Furthermore, despite the negative attitude towards climate change of the incident, public opinions seem still in favor of climate policy. McGarth L. F. and Bernauer T.’s (2017) research indicates that climate policy has high support rates in the U.S., and this support rate is insensitive to the underlying cost and possible free-riding problem. Tingley D. and Tomz M.’s (2014) work shows similar results, arguing that the majority of the public thinks that their country should have unconditional commitments to solving climate change. Hence, with the vast media coverage and the supportive public opinion, it is predictable that climate policy will be brought on the agenda more frequently, thus creating more possibility for new climate policies. In the federal level, due to the gridlock in Congress, such policies might still be hard to be passed, but in the state level, new climate policies will be more promising. An example of this is the new renewable portfolio standard (NPS) for California. On September 10th , 2018, Californian Democratic Governor Jerry Brown issued an executive order, promising the state will be 100 percent clean energy by 2045 (CA Exe. Order, 2018). Also, there has been an on-going discussion in the Oregon legislative branch, trying to pass the Clean Energy Jobs Bill. If passed, the law will introduce a cap and trade program to Oregon (OR Legis. Assemb., 2019). In the federal level, new policies are also emerging. On February 7th , 2019, Rep. Ocasio-Cortez released the outline of a new policy proposal— “Green New Deal.” The package includes climate resiliency, infrastructure upgrade, renewable energy transition, and increasing energy efficiency, etc. (H.R. Con., 2019)

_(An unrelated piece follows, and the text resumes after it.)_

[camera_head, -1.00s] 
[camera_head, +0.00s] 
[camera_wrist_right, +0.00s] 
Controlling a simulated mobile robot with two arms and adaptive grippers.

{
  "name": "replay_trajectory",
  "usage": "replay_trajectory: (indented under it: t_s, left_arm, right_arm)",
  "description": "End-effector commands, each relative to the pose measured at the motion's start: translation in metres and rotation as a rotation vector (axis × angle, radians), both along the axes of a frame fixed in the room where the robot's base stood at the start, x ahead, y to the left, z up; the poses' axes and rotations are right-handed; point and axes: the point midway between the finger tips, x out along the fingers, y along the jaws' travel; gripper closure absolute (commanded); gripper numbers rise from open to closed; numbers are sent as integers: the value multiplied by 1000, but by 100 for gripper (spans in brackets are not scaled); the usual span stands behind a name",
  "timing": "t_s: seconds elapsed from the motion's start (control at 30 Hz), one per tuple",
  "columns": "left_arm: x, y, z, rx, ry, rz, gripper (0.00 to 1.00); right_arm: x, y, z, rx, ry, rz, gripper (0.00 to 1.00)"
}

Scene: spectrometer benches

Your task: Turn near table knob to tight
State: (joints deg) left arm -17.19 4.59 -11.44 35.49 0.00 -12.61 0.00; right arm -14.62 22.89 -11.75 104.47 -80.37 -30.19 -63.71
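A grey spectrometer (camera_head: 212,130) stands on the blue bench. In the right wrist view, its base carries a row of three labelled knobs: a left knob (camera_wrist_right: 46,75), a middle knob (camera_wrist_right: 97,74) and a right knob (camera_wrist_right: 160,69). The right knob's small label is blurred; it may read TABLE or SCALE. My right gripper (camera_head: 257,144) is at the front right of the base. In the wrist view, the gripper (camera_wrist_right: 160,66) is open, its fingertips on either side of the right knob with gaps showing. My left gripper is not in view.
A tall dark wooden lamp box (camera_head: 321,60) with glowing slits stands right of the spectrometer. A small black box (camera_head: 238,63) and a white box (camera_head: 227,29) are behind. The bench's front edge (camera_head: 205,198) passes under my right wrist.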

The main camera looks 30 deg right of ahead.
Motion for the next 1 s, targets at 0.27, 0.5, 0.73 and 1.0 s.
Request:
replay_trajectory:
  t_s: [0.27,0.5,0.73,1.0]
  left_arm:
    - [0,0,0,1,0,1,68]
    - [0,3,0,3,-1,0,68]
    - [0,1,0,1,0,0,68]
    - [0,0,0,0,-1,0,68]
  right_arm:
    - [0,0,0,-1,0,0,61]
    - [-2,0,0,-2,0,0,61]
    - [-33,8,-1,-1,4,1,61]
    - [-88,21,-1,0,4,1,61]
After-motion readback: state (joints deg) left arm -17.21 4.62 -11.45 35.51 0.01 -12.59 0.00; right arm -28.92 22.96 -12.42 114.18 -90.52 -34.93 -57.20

However, these new policies are more stringent and innovative than usual, showing a “bigger fluctuation” characteristic. The new NPS in California is ambitious in terms of achieving 100 percent renewable energy in such a short term. The “Green New Deal” combines climate policy and economy policy in one package, looking for supports from both parties. Policymakers supporting climate policy are now thinking out of the box.

On the other hand, conservative policymakers are confined by the revised Clean Air Act. The review of the ACE is still under process, so the only thing they can do is to wait and to prepare for possible turn-down of the ACE. The space they can move around in terms of climate policy is very limited right now.

Hence, while two parties are still combating in the climate policy arena, Democrats have more potential to introduce new policies especially in the state level, thus breaking the old equilibrium.

Predictions on the Future Climate Policy Change
Finally, it is important to understand how these new emerging policies could lead to a federal level climate policy shift. This section will discuss a possible mechanism of policy diffusion among states, and how this diffusion could ultimately lead to federal policy change.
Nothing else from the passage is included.